Мне пе раз доводилось бывать дома у Алексея Максимовича Горького, в его квартире на Малой Никитской, ныне улице Качалова, где находится музей писателя. Память у меня тогда была фотографически точная, и мне не надо было записывать то, о чем говорил с нами Горький. Я и так запомнил это на всю жизнь.

Горький не был записным оратором. Красноречием в обычном смысле этого слова он не обладал. Иной незадачливый слушатель, впервые видевший Горького на трибуне, мог, чего доброго, подумать, что писатель говорит не очень-то складно, тяжеловесно и медлительно расставляя слова во фразе. Но кто знал Горького ближе, тот быстро убеждался, что в манере говорить, особенно публично, с трибуны или с председательского места на собрании, у Алексея Максимовича сказывалась та застенчивая неловкость и осмотрительность, что ощущаются в движениях и общей повадке очень сильного человека, который бережно соразмеряет свои жесты, боясь задеть кого-нибудь. Да, подлинный богатырь слова, Горький, когда говорил на людях, старался не зашибить кого-нибудь невзначай своим мощным словом. И ненаблюдательному слушателю это могло бы показаться даже речевой неуклюжестью.

Но он мог и крепко припечатать неожиданным словцом чей-нибудь дурной поступок или человека, неполюбившегося ему. Тут уж пощады ждать было нечего.

«Совершенно глупый человек!» – сказал он однажды при мне об одном пользовавшемся невзыскательной популярностью, уже немолодом литераторе.

Но какая безотказная сила воздействия, какая сердечная глубина ощущались за каждым словом Горького, когда он хотел передать свою радость от встречи с чем-то большим, новым, взволновавшим его!

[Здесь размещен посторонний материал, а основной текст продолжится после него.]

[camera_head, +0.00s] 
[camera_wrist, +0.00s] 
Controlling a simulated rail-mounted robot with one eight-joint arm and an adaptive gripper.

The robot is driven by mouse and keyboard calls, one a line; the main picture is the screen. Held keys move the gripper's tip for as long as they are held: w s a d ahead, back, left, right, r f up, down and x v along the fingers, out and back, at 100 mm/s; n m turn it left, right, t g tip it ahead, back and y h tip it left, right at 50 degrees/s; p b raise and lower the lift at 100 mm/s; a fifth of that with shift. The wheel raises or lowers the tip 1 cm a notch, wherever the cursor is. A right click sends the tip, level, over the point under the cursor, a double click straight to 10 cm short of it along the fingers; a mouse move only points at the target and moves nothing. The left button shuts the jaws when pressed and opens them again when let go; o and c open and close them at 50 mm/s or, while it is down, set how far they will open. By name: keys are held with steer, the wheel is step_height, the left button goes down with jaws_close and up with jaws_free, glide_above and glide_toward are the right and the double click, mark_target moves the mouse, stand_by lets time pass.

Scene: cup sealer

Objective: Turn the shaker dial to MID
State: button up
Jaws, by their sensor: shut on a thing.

Однажды мне довелось сопровождать его во время поездки на строительство канала, по которому вода Волги должна была прийти в Москву. В огромном бараке, служившем временным клубом, Алексей Максимович должен был выступить перед строителями. А на том участке, куда мы приехали, строили канал отбывавшие наказание уголовники, в прошлом самые отчаянные и отпетые, так называемые «тридцатипятники», как их окрестили по статье уголовного кодекса, касающейся рецидивистов. Правда, многие из них уже хорошо поработали на строительстве Беломорско-Балтийского канала и даже имели красивые нагрудные значки «каналармейцев».

Я боялся, что дощатые стены и крыша барака рухнут от оглушительных оваций, когда на сколоченную наспех эстраду поднялся Горький. Он был в просторном драповом пальто и узбекской тюбетейке, которую любил тогда носить.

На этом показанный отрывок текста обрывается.